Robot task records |
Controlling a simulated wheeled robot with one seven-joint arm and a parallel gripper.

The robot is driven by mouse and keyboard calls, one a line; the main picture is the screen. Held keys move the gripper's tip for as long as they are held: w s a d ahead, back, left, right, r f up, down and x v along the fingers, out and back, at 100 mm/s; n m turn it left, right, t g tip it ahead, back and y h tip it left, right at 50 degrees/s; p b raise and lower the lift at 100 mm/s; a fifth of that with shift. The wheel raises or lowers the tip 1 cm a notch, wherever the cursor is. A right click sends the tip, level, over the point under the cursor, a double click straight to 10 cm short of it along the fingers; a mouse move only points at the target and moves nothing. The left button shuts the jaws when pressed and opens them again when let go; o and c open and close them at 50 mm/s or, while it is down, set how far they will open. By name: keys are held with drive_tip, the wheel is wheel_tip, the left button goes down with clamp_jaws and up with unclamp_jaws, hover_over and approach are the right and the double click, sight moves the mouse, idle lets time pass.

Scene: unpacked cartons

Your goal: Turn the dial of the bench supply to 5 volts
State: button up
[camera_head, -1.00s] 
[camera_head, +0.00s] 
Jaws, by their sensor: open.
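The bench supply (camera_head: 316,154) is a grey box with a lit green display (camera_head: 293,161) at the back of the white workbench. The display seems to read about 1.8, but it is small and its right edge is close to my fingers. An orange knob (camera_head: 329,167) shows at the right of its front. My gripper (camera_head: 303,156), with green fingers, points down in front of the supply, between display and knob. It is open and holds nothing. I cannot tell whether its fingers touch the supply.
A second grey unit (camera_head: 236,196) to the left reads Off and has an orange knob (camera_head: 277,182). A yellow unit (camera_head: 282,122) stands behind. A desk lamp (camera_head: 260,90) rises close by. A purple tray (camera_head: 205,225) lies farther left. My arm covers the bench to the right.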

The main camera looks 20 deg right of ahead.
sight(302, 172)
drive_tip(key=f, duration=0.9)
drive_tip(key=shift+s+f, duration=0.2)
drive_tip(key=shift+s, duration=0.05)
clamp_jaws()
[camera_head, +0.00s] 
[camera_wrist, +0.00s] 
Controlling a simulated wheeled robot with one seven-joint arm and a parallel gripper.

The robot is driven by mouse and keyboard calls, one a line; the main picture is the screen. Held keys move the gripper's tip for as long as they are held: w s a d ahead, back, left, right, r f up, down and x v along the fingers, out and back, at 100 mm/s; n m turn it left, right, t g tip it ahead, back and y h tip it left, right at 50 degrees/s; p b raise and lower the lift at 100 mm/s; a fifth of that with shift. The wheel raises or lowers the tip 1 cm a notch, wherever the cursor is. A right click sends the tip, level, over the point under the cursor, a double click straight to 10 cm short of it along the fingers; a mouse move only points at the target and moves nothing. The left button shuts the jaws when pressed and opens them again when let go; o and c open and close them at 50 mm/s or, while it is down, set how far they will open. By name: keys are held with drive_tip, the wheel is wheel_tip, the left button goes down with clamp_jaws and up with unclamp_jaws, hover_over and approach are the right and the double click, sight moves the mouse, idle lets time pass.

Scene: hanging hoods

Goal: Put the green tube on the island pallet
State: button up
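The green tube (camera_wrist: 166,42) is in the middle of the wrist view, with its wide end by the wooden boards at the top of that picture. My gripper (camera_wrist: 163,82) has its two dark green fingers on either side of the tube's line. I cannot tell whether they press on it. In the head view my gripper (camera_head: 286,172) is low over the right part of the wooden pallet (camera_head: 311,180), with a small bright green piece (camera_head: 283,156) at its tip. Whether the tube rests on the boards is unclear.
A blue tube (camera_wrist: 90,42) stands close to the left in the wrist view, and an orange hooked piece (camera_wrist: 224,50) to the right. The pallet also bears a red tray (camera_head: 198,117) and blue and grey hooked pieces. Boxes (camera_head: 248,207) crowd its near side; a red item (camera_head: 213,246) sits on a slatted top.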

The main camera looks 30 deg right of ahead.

TASK GOAL | The lines to quote run from the one containing "Scene: hanging hoods" to the one containing "Goal: Put the green tube on the island pallet". Quote them exactly, with both of those lines, and nothing else.

SOLUTION TO THIS PROBLEM |
Scene: hanging hoods

Goal: Put the green tube on the island pallet

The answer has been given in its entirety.